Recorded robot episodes
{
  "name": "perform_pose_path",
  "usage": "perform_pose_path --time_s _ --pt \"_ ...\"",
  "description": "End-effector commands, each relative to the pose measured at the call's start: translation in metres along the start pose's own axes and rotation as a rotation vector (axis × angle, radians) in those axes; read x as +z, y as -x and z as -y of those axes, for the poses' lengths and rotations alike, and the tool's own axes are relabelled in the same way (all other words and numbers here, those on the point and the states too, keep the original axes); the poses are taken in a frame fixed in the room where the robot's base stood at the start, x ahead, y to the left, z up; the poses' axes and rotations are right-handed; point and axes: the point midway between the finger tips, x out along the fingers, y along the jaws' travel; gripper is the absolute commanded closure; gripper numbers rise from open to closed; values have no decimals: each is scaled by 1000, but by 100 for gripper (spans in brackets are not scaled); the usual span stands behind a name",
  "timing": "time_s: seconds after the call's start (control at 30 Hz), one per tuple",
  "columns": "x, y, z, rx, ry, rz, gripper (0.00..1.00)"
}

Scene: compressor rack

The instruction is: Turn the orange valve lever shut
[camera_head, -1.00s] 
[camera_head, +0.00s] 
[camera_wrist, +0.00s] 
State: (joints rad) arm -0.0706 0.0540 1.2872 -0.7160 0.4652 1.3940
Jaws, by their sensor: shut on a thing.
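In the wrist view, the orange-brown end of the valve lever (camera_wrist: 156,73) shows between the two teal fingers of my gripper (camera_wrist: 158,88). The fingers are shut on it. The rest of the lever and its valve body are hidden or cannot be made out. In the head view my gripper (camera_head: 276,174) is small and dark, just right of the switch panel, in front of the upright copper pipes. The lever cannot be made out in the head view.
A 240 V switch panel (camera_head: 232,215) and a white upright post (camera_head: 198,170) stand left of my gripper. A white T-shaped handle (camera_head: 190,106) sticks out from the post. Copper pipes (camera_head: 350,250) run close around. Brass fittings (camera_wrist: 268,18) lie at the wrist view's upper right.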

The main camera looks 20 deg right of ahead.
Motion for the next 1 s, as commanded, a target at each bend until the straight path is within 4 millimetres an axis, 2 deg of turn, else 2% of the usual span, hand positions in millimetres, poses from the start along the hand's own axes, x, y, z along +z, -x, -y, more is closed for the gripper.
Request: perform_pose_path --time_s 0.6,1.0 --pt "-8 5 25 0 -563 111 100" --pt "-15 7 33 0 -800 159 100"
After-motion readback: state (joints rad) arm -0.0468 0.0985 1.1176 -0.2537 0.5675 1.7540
--
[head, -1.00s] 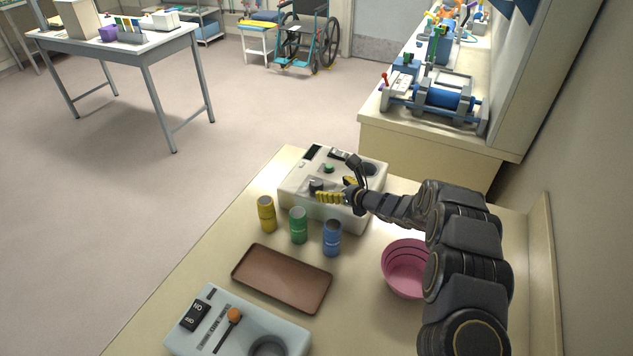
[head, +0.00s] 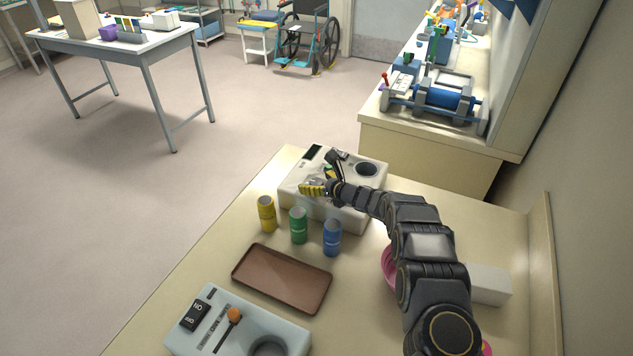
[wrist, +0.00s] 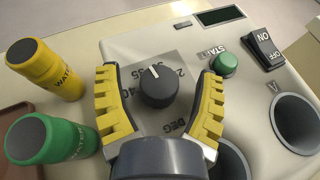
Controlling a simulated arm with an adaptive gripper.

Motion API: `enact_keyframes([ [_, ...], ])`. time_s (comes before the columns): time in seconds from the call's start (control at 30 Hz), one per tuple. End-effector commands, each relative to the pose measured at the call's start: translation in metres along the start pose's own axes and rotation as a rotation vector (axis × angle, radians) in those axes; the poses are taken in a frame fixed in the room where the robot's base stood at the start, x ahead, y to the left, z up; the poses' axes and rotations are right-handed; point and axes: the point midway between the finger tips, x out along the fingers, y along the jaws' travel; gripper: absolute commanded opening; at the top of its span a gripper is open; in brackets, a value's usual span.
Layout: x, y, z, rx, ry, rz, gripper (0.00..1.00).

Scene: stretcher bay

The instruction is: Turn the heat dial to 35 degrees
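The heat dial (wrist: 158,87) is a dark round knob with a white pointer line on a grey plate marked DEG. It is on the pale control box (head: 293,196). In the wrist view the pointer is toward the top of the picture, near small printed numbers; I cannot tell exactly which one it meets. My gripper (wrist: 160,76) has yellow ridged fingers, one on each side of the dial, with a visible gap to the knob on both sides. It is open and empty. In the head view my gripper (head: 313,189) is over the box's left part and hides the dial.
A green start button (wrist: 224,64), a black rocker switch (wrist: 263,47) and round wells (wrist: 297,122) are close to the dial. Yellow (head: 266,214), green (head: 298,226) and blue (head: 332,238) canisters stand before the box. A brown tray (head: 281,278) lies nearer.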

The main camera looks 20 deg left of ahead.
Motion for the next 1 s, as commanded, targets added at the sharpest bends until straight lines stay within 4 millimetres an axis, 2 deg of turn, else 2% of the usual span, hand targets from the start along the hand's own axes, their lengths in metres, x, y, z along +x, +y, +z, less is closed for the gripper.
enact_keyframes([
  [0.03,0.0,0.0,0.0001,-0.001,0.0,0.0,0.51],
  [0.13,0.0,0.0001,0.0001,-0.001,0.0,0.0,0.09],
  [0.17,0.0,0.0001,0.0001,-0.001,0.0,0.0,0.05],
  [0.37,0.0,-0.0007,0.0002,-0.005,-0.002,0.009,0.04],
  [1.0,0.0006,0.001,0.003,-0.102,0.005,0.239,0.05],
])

• _Description of the task_: Find the lines containing "columns" and pull them out.

• _Written answer_:
  "columns": "x, y, z, rx, ry, rz, gripper (0.00..1.00)"
Motion API: `enact_keyframes([ [_, ...], ])`. time_s (comes before the columns): time in seconds from the call's start (control at 30 Hz), one per tuple. End-effector commands, each relative to the pose measured at the call's start: translation in metres along the start pose's own axes and rotation as a rotation vector (axis × angle, radians) in those axes; the poses are taken in a frame fixed in the room where the robot's base stood at the start, x ahead, y to the left, z up; the poses' axes and rotations are right-handed; point and axes: the point midway between the finger tips, x out along the fingers, y along the jaws' travel; gripper: absolute commanded opening; at the top of its span a gripper is open; in brackets, a value's usual span.

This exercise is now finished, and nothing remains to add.